## Task prompt:
Every entry below must be repeated exactly; skip the pictures.

Begin Data for processing

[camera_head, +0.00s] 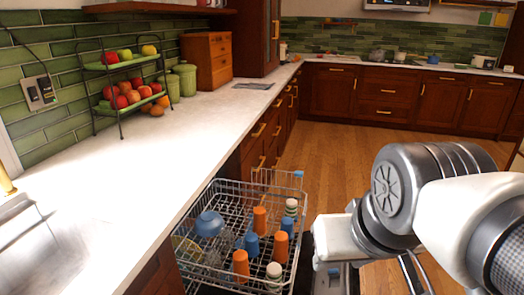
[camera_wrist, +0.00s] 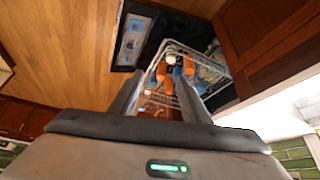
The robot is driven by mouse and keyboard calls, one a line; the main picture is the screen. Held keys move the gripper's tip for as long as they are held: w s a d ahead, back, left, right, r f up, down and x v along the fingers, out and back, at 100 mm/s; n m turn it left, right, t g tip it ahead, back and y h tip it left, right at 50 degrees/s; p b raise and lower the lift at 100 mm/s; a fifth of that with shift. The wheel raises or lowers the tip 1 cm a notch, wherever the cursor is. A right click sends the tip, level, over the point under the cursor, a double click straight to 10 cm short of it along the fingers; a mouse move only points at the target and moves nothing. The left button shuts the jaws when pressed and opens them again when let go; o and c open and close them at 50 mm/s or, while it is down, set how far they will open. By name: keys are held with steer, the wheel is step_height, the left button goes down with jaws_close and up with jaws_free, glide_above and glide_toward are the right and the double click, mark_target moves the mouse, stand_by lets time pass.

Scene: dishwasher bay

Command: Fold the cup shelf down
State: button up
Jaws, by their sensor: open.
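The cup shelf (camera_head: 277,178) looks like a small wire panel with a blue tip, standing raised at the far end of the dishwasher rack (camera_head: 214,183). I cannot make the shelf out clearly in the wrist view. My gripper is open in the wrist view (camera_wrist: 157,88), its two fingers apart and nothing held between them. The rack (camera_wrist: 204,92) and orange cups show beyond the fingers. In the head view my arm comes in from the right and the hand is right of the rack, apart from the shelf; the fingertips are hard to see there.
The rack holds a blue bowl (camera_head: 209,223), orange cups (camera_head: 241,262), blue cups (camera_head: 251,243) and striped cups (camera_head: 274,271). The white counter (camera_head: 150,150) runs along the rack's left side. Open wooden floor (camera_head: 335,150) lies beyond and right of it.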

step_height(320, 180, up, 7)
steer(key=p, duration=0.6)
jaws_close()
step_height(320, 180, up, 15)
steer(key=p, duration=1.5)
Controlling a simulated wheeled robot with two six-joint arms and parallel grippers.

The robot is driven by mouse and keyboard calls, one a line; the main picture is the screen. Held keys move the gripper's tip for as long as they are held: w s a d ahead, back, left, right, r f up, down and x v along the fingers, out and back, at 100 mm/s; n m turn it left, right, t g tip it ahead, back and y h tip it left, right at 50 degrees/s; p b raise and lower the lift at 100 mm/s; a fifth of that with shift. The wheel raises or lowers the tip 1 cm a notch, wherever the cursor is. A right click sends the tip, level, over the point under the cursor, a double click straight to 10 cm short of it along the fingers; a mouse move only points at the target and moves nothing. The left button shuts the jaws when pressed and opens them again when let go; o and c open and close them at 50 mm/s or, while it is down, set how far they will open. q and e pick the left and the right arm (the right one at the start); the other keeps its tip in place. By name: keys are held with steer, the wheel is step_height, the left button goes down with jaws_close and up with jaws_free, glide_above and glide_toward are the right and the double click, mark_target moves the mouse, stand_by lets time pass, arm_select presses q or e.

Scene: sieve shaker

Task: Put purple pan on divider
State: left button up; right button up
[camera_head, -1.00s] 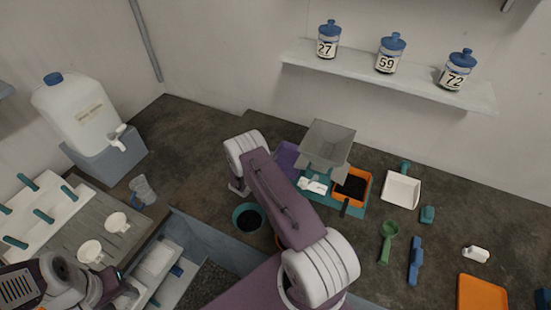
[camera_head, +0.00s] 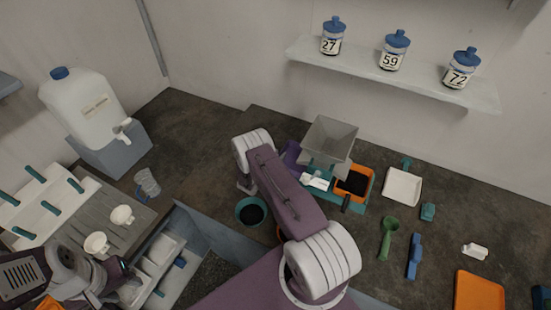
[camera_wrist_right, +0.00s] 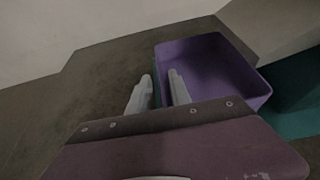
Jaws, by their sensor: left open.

End Data for processing

## Answer to the exercise:
[camera_head, +0.00s] 
[camera_wrist, +0.00s] 
The robot is driven by mouse and keyboard calls, one a line; the main picture is the screen. Held keys move the gripper's tip for as long as they are held: w s a d ahead, back, left, right, r f up, down and x v along the fingers, out and back, at 100 mm/s; n m turn it left, right, t g tip it ahead, back and y h tip it left, right at 50 degrees/s; p b raise and lower the lift at 100 mm/s; a fifth of that with shift. The wheel raises or lowers the tip 1 cm a notch, wherever the cursor is. A right click sends the tip, level, over the point under the cursor, a double click straight to 10 cm short of it along the fingers; a mouse move only points at the target and moves nothing. The left button shuts the jaws when pressed and opens them again when let go; o and c open and close them at 50 mm/s or, while it is down, set how far they will open. By name: keys are held with steer, the wheel is step_height, the left button goes down with jaws_close and up with jaws_free, glide_above and glide_toward are the right and the double click, mark_target moves the mouse, stand_by lets time pass.

Scene: dishwasher bay

Command: Fold the cup shelf down
State: button up
Jaws, by their sensor: open.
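The cup shelf (camera_head: 277,178) looks like a small wire panel with a blue tip, standing raised at the far end of the dishwasher rack (camera_head: 214,183). I cannot make the shelf out clearly in the wrist view. My gripper is open in the wrist view (camera_wrist: 157,88), its two fingers apart and nothing held between them. The rack (camera_wrist: 204,92) and orange cups show beyond the fingers. In the head view my arm comes in from the right and the hand is right of the rack, apart from the shelf; the fingertips are hard to see there.
The rack holds a blue bowl (camera_head: 209,223), orange cups (camera_head: 241,262), blue cups (camera_head: 251,243) and striped cups (camera_head: 274,271). The white counter (camera_head: 150,150) runs along the rack's left side. Open wooden floor (camera_head: 335,150) lies beyond and right of it.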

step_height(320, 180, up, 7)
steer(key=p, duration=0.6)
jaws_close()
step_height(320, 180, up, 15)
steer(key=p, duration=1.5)
Controlling a simulated wheeled robot with two six-joint arms and parallel grippers.

The robot is driven by mouse and keyboard calls, one a line; the main picture is the screen. Held keys move the gripper's tip for as long as they are held: w s a d ahead, back, left, right, r f up, down and x v along the fingers, out and back, at 100 mm/s; n m turn it left, right, t g tip it ahead, back and y h tip it left, right at 50 degrees/s; p b raise and lower the lift at 100 mm/s; a fifth of that with shift. The wheel raises or lowers the tip 1 cm a notch, wherever the cursor is. A right click sends the tip, level, over the point under the cursor, a double click straight to 10 cm short of it along the fingers; a mouse move only points at the target and moves nothing. The left button shuts the jaws when pressed and opens them again when let go; o and c open and close them at 50 mm/s or, while it is down, set how far they will open. q and e pick the left and the right arm (the right one at the start); the other keeps its tip in place. By name: keys are held with steer, the wheel is step_height, the left button goes down with jaws_close and up with jaws_free, glide_above and glide_toward are the right and the double click, mark_target moves the mouse, stand_by lets time pass, arm_select presses q or e.

Scene: sieve shaker

Task: Put purple pan on divider
State: left button up; right button up
[camera_head, -1.00s] 
[camera_head, +0.00s] 
[camera_wrist_right, +0.00s] 
Jaws, by their sensor: left open.

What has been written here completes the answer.